Легенда советского джаза Лаци Олах. Фото РИА Новости
«Независимая газета» мне не чужая, я пишу для нее столько лет, сколько она существует. В книге «ИМяННОЙ УКАЗАТЕЛЬ» я вспоминаю всех, кого встретил за 80 лет. Из этих встреч и составилась моя жизнь. А еще это краткая история моей страны, сложенная примерно из 3 тыс. историй разных людей. Среди них гении и безвестные обыватели, рабочие, крестьяне, домохозяйки, монахини, проститутки, солдаты, артисты, колхозники, мыслители и доносчики, убийцы и праведники, люди десятков национальностей, профессий, занятий, званий.
Вот очередные истории из моего собрания.
Кузьмич – жилец дома 24 на Большой Якиманке, обитал в полуподвале.

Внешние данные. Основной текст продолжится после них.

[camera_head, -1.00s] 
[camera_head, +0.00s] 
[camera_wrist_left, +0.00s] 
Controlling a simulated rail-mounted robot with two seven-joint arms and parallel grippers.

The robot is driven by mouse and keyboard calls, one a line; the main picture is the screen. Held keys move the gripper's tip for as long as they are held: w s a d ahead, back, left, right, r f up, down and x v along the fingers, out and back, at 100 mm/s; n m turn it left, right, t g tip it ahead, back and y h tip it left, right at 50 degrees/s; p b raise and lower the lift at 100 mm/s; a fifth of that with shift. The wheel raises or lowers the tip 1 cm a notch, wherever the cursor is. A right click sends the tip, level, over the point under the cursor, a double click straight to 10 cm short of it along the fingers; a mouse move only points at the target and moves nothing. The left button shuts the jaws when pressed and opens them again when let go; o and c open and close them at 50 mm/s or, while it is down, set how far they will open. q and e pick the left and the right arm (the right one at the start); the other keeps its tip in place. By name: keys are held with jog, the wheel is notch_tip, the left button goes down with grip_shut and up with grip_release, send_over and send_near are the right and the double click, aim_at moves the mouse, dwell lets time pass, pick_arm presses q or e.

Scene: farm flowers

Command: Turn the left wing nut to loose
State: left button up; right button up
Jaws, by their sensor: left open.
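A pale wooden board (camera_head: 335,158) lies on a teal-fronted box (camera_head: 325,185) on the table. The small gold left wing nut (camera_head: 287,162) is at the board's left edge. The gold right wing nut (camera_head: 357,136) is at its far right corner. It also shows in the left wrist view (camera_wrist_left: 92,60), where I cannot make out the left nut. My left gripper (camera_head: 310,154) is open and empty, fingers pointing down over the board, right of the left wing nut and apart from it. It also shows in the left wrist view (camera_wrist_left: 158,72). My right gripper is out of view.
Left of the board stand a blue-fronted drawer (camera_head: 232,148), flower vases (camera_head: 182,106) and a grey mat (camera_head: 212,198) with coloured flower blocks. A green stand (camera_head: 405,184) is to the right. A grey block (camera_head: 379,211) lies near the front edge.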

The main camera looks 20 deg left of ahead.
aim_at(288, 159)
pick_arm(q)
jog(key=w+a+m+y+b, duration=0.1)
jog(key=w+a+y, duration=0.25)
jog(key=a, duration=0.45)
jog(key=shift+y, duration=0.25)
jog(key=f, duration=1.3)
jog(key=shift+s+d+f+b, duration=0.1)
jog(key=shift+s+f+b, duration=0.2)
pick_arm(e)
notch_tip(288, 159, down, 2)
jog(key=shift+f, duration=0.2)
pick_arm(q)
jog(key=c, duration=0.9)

Мне, пацану, казался стариком, да он вроде и был пенсионером. Значит, еще при царе родился, был такой же старинный, как чугунная крышка (с чугунными непонятными словами «Мюръ и Мерилизъ») на сточном колодце перед воротами дома. Летом сидел во дворе на скамеечке возле клумбы с цветущим табаком, грелся, курил сигареты «Ментоловые»; если их не было, забивал клочок ваты в папиросу, чтобы никотина меньше попадало в легкие. Берег здоровье.
Кузьмич часто играл в шашки с Борей Бейнфестом из нашего же дома. Боря окончил школу с золотой медалью. За сочинение «Сталин наша слава боевая» учительница поставила ему 5+ и зачитала громко всему классу. В нашем дворе Боря всех обыгрывал и в шахматы, и в шашки. Но в его отсутствие Кузьмич был первым номером. Конечно, я только смотрел, как другие играют. А познакомиться с Кузьмичом поближе помог случай.
Помню год – 1954-й, я в шестом классе. Только что закончились уроки. Тогда после школы сразу не шли домой, самое веселье начиналось: в тот день мы дрались портфелями. И вот в драке ручка у моего портфеля оторвалась.
Поплелся я домой повесив голову. Чем ближе дом, тем медленнее передвигаю ноги, во дворе совсем как слепой – из-за слез ничего не вижу.
– Хлопчик, ты чего голову повесил? А еще пионер всем пример!
Я показал портфель, носом захлюпал.
– И всего-то беда? Так мы это в пять минут починим.
Повел меня вниз по ступенькам, в полуподвал, включил свет в комнатке, канарейка в клетке сразу заметалась. Кузьмич накрыл клетку, птичка успокоилась. Достал сапожный инструмент: шило, дратву, косой нож и очень аккуратно приладил оборванную ручку.
Столько лет! Сколько всего в моей жизни было! А вспоминаю Кузьмича как доброго волшебника – и улыбаюсь. Господи, как же мало мне было нужно тогда, чтобы стать самым счастливым на свете!
Матвеев Борис Васильевич (1928–2008) – известный джазовый музыкант, барабанщик. В послевоенные годы были два знаменитых ударника в советском джазе: Лаци Олах и Борис Матвеев. Матвеева я слышал много раз – в кинотеатре «Ударник». Перед вечерними сеансами в фойе обычно выступали маленький оркестр и певица (полная, в длинном синем бархатном платье), устраивали маленький концерт. Борис Матвеев был звездой этого ансамбля, он и сидел выше, чтобы все видели, как он виртуозно бьет по барабанам. Кажется, некоторые люди покупали билет на «Падение Берлина», «Сказание о земле Сибирской», «Свинарка и пастух» лишь для того, чтобы послушать соло Матвеева на ударных.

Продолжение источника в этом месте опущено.